[OmniOS-discuss] iSCSI target hang, no way to restart but server reboot

Discussion:

Matej Zerovnik

2015-03-27 13:07:55 UTC

Hello!

We are having issues with iSCSI on work. Every now and then, iSCSI
target just hangs up. We are unable to kill it, restart it or do
anything else to restore the service. The only option to restore iscsi
target back to working state, is to reboot the whole server and loose
all the sessions (around 100 clients).

Weird thing is, that only iscsi target hangs. I can ssh to server and
work on it without any problem, there is no load or anything else,
nothing in log files, just iscsi target locks up and all connections to
iscsi target drop (probably timeout)

Server is a IBM 3550 M4 with dual Xeon E5-2640 CPUs and 160GB of memory.
Hard drives are mounted in a Supermicro JBOD, which is attached via SAS
HBA LSI Logic SAS2308.

We are using OmniOS v11 r151006.

Anyone encounter similar troubles?
Any recomendations what to do or how to solve that problem?

Matej

Dan McDonald

2015-03-27 14:43:39 UTC

Permalink

Post by Matej Zerovnik
Hello!
We are having issues with iSCSI on work. Every now and then, iSCSI target just hangs up. We are unable to kill it, restart it or do anything else to restore the service. The only option to restore iscsi target back to working state, is to reboot the whole server and loose all the sessions (around 100 clients).
Weird thing is, that only iscsi target hangs. I can ssh to server and work on it without any problem, there is no load or anything else, nothing in log files, just iscsi target locks up and all connections to iscsi target drop (probably timeout)
Server is a IBM 3550 M4 with dual Xeon E5-2640 CPUs and 160GB of memory.
Hard drives are mounted in a Supermicro JBOD, which is attached via SAS HBA LSI Logic SAS2308.
We are using OmniOS v11 r151006.
Anyone encounter similar troubles?
Any recomendations what to do or how to solve that problem?
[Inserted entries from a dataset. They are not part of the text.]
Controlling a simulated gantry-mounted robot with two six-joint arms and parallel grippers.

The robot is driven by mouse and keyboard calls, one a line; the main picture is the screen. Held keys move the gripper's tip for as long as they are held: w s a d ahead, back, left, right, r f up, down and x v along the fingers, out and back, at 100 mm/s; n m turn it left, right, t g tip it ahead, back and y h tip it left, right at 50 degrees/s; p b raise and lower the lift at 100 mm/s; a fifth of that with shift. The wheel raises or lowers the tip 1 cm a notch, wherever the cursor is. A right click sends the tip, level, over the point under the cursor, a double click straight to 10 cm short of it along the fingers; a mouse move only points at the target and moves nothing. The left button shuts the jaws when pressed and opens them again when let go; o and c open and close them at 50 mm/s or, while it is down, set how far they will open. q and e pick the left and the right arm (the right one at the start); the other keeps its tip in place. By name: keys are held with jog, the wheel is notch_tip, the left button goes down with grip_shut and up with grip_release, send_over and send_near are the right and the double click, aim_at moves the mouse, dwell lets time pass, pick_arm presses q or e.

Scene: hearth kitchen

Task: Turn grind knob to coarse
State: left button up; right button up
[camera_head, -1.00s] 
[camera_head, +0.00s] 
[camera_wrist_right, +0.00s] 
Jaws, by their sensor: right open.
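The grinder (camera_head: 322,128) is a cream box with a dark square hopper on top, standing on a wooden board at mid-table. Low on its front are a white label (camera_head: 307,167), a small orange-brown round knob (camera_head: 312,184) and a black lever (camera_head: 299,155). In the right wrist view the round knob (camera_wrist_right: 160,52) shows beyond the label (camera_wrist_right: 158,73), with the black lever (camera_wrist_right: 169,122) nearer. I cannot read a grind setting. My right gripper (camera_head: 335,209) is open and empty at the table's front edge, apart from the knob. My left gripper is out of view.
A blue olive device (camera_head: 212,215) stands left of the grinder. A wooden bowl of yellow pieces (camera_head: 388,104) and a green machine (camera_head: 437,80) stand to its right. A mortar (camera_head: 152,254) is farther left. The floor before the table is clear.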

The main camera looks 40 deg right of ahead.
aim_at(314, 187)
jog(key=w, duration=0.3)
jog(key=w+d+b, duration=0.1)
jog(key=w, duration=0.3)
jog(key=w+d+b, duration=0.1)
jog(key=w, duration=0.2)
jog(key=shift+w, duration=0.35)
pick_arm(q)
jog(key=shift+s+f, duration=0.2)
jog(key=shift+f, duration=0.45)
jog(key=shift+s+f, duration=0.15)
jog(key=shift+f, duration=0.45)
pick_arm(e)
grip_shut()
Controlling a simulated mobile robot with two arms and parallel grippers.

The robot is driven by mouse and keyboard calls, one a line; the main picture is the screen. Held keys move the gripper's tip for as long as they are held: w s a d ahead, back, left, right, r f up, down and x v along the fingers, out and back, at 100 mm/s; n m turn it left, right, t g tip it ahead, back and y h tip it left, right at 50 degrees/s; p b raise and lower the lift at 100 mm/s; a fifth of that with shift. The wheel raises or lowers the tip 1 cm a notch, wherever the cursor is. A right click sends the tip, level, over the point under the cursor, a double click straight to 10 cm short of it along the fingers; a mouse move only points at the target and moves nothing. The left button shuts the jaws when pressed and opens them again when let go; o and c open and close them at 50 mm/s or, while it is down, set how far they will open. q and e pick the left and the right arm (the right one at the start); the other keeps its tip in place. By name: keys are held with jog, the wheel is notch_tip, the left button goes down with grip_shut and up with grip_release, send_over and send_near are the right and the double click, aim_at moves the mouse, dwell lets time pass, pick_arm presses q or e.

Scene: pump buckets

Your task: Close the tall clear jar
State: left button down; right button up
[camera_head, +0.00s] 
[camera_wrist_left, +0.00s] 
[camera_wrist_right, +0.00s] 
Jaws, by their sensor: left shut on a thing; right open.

I'd move to 012 or wait the short amount of time until 014 hits the streets. Then see if your problem persists.

Dan

Matej Zerovnik

2015-03-27 14:54:27 UTC

Permalink

It just happened about 2 hours ago... The whole system did not crash,
but 2 clients lost the connection.

This is what I see in logs:
Mar 27 13:55:51 storage.host.org scsi: [ID 107833 kern.notice]
/***@0,0/pci8086,***@1/pci1000,***@0 (mpt_sas0):
Mar 27 13:55:51 storage.host.org Timeout of 0 seconds expired
with 1 commands on target 68 lun 0.
Mar 27 13:55:51 storage.host.org scsi: [ID 107833 kern.warning] WARNING:
/***@0,0/pci8086,***@1/pci1000,***@0 (mpt_sas0):
Mar 27 13:55:51 storage.host.org Disconnected command timeout
for target 68 w500304800039d83d, enclosure 3
Mar 27 13:55:52 storage.host.org scsi: [ID 365881 kern.info]
/***@0,0/pci8086,***@1/pci1000,***@0 (mpt_sas0):
Mar 27 13:55:52 storage.host.org Log info 0x31140000 received
for target 68 w500304800039d83d.
Mar 27 13:55:52 storage.host.org scsi_status=0x0,
ioc_status=0x8048, scsi_state=0xc
Mar 27 15:08:31 storage.host.org iscsit: [ID 744151 kern.notice] NOTICE:
login_sm_session_bind: add new conn/sess continue
Mar 27 15:10:53 storage.host.org scsi: [ID 107833 kern.notice]
/***@0,0/pci8086,***@1/pci1000,***@0 (mpt_sas0):
Mar 27 15:10:53 storage.host.org Timeout of 0 seconds expired
with 1 commands on target 68 lun 0.
Mar 27 15:10:53 storage.host.org scsi: [ID 107833 kern.warning] WARNING:
/***@0,0/pci8086,***@1/pci1000,***@0 (mpt_sas0):
Mar 27 15:10:53 storage.host.org Disconnected command timeout
for target 68 w500304800039d83d, enclosure 3
Mar 27 15:10:54 storage.host.org scsi: [ID 365881 kern.info]
/***@0,0/pci8086,***@1/pci1000,***@0 (mpt_sas0):
Mar 27 15:10:54 storage.host.org Log info 0x31140000 received
for target 68 w500304800039d83d.
Mar 27 15:10:54 storage.host.org scsi_status=0x0,
ioc_status=0x8048, scsi_state=0xc

I read in the archives, that this errors happens when you have SATA
drives on a SAS expander and one of the drives misbehaves:
A command did not complete and the mpt driver reset the target.
If that target is an expander, then everything behind the expander can
reset, resulting in the aborts of any in-flight commands, as follows...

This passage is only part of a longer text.